Swedish Startup Space

Flightradar24 had an exclusive invitation from Apple – but they were stood up

Written by on August 10, 2016
Editors Note: This post is part of a series called Featured posts, presented by .

The Swedish flight tracking company was selected for a super-secret Apple date – which fizzled out.

“We sacrificed five weeks of development,” said Flightradar24’s co-founder Michael Robertson.

When Apple introduced the new iOS operating system June 10th, Swedish flight tracking company Flightradar24 was set to be one of the apps highlighted at the well-guarded presentation. Earlier this year, the Flightradar24 team spent five weeks at Apple’s headquarters in Silicon Valley, as one of ten selected apps.

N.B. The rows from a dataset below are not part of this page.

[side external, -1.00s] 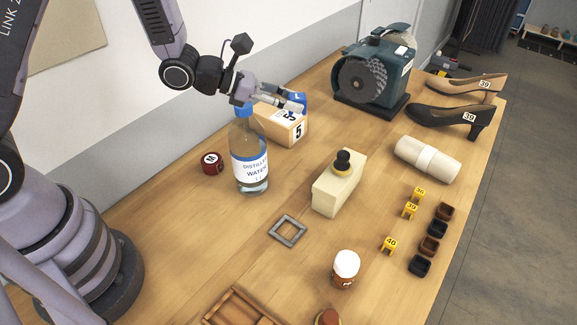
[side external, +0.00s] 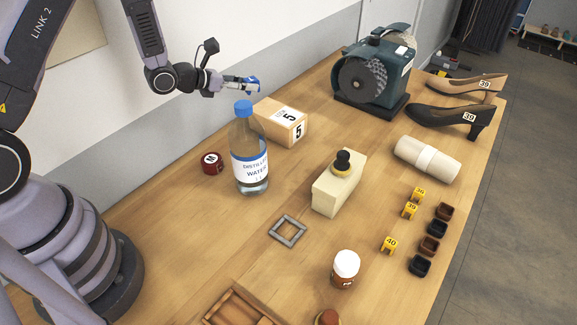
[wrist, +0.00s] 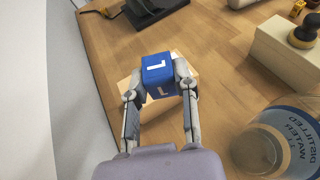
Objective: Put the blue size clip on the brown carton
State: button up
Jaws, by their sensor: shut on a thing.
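The blue size clip (wrist: 158,72), marked L, is held between the fingertips of my gripper (wrist: 160,84) in the wrist view. In the side view my gripper (side external: 246,86) holds the clip (side external: 254,84) in the air, above and slightly left of the brown carton. The brown carton (side external: 284,118), with a 5 on its label, stands on the table behind the water bottle. In the wrist view the carton (wrist: 124,88) is mostly hidden below the clip and fingers. The clip and the carton are apart in the side view.
A tall distilled water bottle (side external: 249,150) stands just in front of the carton, close to my gripper. A green grinder (side external: 374,72) stands behind it to the right. A cream block with a black knob (side external: 338,188) is at the table's middle. The wall runs along the left.

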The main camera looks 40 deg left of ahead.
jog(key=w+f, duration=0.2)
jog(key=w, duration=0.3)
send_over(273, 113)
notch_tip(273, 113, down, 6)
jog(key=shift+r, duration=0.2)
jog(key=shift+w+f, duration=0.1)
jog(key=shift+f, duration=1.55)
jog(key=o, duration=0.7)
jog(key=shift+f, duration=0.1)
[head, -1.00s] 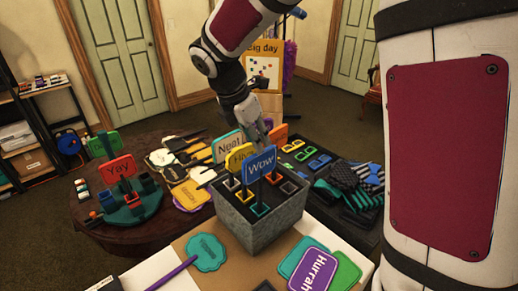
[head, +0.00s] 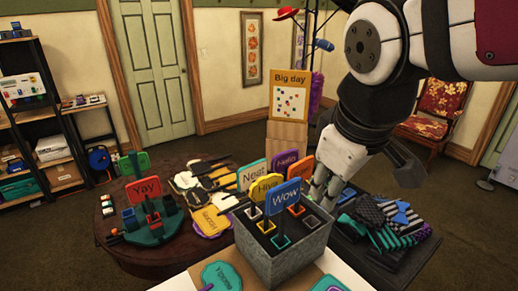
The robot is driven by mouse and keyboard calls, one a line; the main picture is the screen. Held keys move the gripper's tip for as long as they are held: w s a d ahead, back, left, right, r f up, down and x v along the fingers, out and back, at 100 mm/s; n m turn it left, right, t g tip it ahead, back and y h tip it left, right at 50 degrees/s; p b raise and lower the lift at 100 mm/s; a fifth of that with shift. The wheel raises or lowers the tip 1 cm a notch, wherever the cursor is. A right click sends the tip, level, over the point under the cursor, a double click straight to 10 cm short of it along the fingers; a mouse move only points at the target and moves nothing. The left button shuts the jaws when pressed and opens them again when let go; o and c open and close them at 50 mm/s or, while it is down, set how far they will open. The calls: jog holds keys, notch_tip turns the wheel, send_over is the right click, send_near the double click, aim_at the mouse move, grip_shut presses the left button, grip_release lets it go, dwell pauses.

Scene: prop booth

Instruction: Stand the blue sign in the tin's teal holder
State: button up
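The blue sign (head: 286,196), marked "Wow", stands upright at the front of the grey tin (head: 268,264). Its dark stick runs down to the teal holder (head: 281,242) at the tin's front and appears to stand in it; the foot is too small to see clearly. My gripper (head: 326,194) points down behind and to the right of the blue sign, apart from it. Its fingertips are small and partly lost behind the tin's back edge, so I cannot tell how far they are apart.
A yellow sign (head: 267,187) stands in the tin behind the blue one. White, purple and orange signs rise behind it. A round table (head: 125,252) with a "Yay" sign (head: 143,189) is at left. Dark fabrics (head: 385,235) lie on the right.

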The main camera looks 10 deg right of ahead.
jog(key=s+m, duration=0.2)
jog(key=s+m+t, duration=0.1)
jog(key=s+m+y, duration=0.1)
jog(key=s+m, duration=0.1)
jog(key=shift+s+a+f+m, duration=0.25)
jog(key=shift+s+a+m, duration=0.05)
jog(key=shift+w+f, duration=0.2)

“After they contacted us in April, we went over and sat in a super-secret room with them. The initial idea was that we would stay for four weeks, but it became five weeks, because they thought we were so interesting,” said Flightradar24’s co-founder Michael Robertson, with whom Breakit recently had a long talk.

The Flightradar24 app lets users see where their flight is located in the international web of air traffic. Downloaded over 30 million times, the app has been an economic success. Currently, there are both free and paid versions, but this autumn, the app will gradually move to a subscription-based solution.

At Apple, everything is top secret. The ten firms that were selected were not allowed to talk to each other, nor could they wear any logo that might reveal who they worked for.

“We kept quiet, but the presentation is over, so now we can talk about it.”

“Apple could not promise that we would be involved in the presentation. But, they ask us to extend our stay. Their PR department contacted us the day before and sounded positive, so we had high hopes,” says Mikael Robertsson.

But when it was time for the presentation, Flightradar24 were not to be found.

“We were quite disappointed, it was not what we had expected. It was five weeks of development that disappeared.”

“Instead, they highlighted Uber,” said Robertson.